→ PROBLEM TO WORK ON
Extract all lines from the data beneath that include the word "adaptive".
━━━━━━
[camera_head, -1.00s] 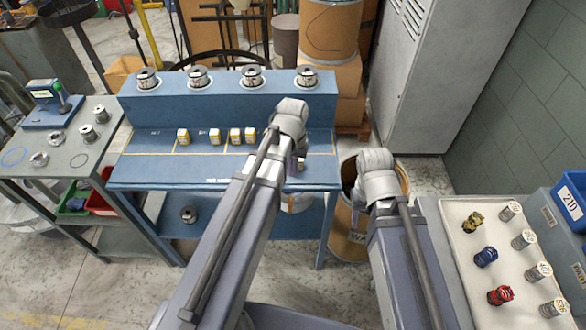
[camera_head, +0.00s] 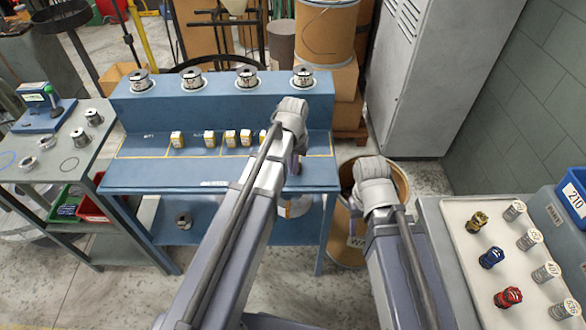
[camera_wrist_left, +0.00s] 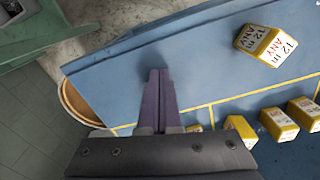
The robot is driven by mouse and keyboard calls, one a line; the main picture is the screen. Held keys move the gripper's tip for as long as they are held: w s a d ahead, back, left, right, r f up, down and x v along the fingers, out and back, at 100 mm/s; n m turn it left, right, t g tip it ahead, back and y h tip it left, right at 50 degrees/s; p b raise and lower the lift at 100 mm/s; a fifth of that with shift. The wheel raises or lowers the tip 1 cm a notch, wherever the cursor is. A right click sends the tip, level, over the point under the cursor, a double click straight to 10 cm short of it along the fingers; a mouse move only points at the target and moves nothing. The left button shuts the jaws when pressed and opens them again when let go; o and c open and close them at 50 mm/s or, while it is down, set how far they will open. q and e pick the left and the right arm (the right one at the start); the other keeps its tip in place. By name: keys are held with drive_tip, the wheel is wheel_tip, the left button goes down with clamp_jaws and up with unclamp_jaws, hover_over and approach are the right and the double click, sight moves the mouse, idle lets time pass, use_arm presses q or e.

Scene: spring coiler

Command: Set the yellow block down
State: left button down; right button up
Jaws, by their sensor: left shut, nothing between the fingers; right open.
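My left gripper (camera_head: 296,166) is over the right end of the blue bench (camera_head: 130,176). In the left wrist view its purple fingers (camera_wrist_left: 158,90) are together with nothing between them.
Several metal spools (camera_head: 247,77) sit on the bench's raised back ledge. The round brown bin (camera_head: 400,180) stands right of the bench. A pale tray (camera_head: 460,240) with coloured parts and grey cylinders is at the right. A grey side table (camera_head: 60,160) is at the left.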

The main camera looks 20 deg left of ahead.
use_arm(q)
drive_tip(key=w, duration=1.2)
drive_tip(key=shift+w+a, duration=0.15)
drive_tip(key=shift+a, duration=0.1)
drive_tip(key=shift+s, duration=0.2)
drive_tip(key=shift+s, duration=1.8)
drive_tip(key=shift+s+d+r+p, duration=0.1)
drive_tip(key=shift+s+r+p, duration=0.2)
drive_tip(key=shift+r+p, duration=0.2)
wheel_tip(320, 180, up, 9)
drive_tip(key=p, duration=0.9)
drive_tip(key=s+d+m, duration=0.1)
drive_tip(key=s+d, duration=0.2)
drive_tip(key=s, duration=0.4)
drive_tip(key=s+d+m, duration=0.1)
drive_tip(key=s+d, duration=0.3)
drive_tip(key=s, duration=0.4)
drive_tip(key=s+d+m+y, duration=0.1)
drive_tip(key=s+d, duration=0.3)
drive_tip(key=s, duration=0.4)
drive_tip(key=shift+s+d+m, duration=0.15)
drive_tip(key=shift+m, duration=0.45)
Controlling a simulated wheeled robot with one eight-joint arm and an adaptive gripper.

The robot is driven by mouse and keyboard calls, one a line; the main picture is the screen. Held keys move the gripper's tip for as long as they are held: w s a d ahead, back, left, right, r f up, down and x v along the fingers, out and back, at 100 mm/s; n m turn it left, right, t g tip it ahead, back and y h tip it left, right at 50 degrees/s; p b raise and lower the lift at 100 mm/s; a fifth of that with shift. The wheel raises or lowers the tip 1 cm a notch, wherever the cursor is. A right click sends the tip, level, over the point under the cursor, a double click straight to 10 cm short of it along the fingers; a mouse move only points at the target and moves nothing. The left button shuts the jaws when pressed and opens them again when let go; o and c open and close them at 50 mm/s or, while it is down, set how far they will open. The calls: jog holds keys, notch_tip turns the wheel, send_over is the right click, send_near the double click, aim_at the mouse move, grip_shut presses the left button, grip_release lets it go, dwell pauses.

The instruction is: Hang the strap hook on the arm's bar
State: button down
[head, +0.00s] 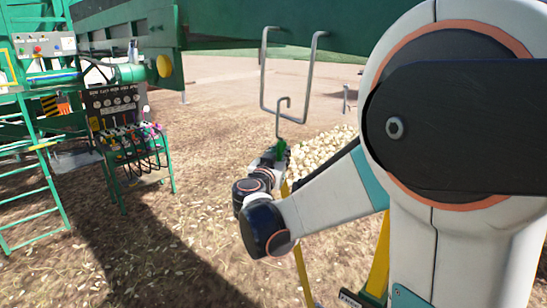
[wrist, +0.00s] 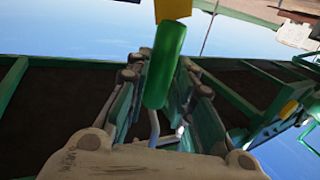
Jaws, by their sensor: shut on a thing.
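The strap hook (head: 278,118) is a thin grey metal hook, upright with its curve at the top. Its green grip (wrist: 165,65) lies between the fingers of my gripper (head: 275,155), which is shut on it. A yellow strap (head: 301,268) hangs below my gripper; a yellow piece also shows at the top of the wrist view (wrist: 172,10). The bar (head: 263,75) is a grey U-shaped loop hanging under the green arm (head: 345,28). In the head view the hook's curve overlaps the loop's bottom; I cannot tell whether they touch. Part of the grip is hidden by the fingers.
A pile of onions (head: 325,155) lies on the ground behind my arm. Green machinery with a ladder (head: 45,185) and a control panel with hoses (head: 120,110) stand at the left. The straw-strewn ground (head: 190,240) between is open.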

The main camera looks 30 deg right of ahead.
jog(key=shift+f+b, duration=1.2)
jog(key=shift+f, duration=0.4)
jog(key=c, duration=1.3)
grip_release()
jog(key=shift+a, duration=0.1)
━━━━━━
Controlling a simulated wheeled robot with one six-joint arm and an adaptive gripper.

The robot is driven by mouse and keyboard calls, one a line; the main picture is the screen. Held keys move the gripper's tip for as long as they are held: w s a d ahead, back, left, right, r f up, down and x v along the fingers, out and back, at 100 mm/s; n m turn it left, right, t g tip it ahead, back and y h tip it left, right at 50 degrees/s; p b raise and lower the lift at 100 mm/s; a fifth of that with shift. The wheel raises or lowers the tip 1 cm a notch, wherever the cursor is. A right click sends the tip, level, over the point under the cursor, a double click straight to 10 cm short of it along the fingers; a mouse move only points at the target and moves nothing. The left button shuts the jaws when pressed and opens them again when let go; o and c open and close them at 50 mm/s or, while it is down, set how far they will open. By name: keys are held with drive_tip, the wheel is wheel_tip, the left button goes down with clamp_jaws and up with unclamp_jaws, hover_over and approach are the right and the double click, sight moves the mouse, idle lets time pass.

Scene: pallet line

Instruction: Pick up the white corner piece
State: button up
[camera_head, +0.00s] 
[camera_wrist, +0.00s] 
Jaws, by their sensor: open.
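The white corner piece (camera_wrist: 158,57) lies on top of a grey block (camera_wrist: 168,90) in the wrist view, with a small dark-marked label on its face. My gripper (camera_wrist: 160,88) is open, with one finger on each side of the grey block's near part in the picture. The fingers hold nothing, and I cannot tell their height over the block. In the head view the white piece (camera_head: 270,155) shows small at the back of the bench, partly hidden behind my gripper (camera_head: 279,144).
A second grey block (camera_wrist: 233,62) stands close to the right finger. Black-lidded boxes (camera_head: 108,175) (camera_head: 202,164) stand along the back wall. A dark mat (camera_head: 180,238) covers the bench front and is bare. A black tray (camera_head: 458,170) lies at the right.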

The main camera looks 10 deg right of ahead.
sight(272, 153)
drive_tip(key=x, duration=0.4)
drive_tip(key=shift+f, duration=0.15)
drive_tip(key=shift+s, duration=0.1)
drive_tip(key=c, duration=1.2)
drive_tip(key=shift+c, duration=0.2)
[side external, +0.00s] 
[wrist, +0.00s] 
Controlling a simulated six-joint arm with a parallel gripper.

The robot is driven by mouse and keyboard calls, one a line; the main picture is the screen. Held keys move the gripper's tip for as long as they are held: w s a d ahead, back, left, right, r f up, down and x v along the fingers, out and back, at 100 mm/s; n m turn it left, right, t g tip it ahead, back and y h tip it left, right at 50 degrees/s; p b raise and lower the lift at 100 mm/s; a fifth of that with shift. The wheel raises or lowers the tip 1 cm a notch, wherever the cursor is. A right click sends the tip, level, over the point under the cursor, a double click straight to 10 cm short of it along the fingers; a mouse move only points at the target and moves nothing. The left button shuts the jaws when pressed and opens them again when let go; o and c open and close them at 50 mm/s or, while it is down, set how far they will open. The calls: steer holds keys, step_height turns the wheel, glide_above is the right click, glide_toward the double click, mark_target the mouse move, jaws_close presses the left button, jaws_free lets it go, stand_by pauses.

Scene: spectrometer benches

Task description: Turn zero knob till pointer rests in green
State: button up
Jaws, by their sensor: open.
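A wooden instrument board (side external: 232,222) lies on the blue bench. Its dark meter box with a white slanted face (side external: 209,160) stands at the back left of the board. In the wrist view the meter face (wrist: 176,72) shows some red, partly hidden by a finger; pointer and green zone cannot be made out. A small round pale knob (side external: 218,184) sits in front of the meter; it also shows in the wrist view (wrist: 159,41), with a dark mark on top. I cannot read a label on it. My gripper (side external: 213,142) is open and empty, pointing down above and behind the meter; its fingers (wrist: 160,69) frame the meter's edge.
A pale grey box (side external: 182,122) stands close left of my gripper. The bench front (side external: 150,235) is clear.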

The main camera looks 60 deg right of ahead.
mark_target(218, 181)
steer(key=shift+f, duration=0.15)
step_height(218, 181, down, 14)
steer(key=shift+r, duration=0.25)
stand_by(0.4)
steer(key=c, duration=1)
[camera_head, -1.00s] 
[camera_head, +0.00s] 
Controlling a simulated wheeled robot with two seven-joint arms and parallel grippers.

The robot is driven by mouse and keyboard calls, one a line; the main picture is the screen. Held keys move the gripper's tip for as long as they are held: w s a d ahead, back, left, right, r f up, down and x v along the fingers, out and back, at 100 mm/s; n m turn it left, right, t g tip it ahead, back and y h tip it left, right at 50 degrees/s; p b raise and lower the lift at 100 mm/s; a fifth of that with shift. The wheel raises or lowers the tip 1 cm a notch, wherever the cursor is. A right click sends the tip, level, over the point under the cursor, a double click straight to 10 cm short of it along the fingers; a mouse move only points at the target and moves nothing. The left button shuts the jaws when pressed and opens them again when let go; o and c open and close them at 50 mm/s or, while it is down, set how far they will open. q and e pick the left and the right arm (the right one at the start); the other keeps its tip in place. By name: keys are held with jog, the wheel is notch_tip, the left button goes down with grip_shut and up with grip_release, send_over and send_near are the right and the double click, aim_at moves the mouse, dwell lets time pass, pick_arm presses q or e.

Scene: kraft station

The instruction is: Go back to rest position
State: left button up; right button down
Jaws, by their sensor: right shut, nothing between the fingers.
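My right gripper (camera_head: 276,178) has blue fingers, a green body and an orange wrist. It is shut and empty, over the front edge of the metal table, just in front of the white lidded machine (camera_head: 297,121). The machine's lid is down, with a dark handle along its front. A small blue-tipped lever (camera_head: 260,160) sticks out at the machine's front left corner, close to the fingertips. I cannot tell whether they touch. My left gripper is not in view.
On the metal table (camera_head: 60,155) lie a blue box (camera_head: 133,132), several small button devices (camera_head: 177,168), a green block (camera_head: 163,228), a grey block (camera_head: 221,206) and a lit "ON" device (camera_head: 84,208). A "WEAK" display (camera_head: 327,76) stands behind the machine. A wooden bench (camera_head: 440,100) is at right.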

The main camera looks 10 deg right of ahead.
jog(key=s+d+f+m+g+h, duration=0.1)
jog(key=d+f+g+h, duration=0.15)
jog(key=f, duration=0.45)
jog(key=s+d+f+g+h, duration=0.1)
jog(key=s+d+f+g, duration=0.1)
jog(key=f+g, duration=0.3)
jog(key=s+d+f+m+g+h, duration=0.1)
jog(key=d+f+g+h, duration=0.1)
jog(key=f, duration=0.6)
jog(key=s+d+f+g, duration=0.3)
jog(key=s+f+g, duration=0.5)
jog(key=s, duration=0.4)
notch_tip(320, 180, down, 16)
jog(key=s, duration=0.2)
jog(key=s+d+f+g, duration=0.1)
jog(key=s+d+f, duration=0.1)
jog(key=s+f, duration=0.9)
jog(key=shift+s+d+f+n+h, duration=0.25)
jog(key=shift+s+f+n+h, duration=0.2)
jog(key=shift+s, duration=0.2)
━━━━━━
→ ANSWER
Controlling a simulated wheeled robot with one eight-joint arm and an adaptive gripper.
Controlling a simulated wheeled robot with one six-joint arm and an adaptive gripper.

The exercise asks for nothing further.